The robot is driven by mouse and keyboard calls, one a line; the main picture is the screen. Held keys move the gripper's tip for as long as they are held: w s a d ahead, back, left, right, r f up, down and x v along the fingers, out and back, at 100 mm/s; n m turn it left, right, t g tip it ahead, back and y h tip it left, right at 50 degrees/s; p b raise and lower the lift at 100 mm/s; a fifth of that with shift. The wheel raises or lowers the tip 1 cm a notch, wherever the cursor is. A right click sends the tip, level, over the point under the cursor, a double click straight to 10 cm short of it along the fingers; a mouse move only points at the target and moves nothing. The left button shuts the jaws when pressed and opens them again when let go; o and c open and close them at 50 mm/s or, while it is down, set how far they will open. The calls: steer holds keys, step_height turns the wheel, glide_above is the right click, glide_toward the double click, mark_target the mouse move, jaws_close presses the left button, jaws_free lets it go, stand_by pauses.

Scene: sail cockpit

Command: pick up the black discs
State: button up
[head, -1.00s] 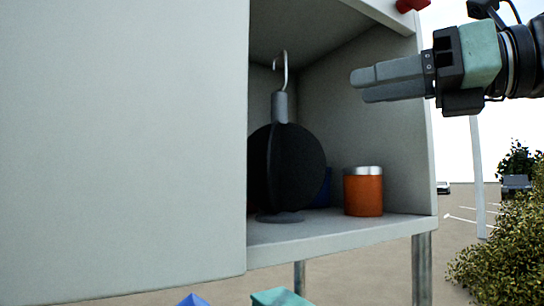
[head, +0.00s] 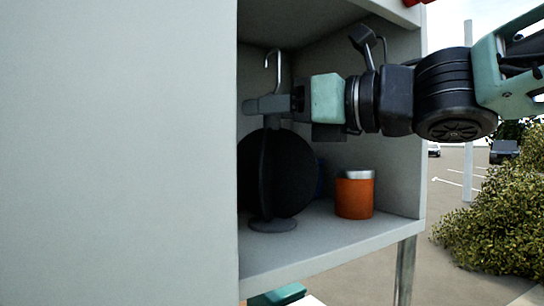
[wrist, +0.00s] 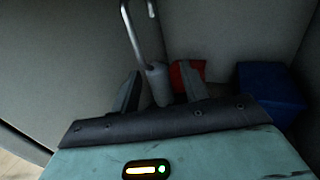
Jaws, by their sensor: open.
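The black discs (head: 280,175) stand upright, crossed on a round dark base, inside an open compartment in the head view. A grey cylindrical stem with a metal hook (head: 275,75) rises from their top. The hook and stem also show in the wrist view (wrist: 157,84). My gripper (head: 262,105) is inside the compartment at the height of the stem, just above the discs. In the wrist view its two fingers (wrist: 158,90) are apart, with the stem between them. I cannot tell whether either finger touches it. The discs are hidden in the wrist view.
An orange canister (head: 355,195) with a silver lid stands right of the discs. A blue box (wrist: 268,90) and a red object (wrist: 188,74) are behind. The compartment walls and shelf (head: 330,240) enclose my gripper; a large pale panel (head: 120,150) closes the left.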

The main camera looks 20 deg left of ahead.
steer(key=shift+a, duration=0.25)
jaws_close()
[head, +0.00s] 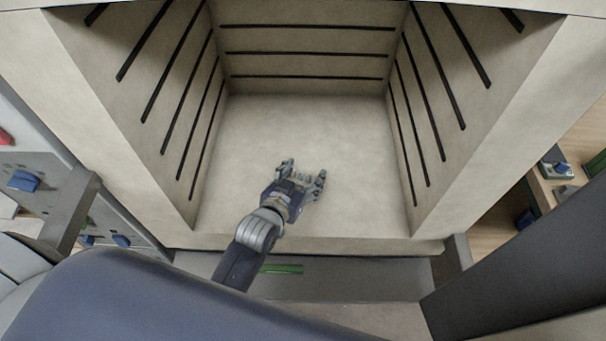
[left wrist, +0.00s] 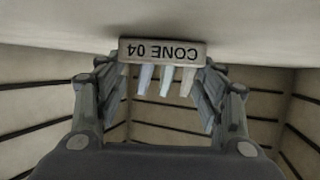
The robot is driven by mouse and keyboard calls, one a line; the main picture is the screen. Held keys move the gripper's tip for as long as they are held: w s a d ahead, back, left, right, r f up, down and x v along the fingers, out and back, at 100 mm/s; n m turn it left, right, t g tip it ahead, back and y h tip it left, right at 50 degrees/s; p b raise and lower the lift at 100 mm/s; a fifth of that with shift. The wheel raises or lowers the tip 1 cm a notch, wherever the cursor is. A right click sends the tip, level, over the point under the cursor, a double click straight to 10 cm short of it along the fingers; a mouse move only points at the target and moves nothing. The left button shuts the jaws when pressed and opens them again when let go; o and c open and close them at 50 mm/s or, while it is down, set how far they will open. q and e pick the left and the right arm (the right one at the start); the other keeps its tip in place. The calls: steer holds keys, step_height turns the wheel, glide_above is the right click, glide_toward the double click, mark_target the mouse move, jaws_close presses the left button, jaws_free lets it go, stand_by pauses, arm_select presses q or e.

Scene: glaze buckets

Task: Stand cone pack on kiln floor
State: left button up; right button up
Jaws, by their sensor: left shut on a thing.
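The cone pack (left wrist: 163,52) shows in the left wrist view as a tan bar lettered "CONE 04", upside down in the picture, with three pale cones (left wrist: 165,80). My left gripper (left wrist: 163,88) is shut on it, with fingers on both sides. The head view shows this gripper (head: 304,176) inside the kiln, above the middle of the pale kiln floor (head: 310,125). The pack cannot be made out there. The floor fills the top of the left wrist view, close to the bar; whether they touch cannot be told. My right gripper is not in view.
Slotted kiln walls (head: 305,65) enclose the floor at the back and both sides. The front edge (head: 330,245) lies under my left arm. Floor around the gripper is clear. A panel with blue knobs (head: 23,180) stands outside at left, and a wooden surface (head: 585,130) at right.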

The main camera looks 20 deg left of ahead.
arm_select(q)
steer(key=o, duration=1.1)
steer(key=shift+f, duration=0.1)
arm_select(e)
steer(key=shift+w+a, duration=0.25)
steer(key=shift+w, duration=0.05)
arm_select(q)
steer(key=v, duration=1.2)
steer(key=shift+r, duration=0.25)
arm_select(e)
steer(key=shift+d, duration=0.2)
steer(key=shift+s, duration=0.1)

GIVEN REQUEST - From the material above, copy each line that includes the word "State".

EXERCISE OUTPUT -
State: button up
State: left button up; right button up

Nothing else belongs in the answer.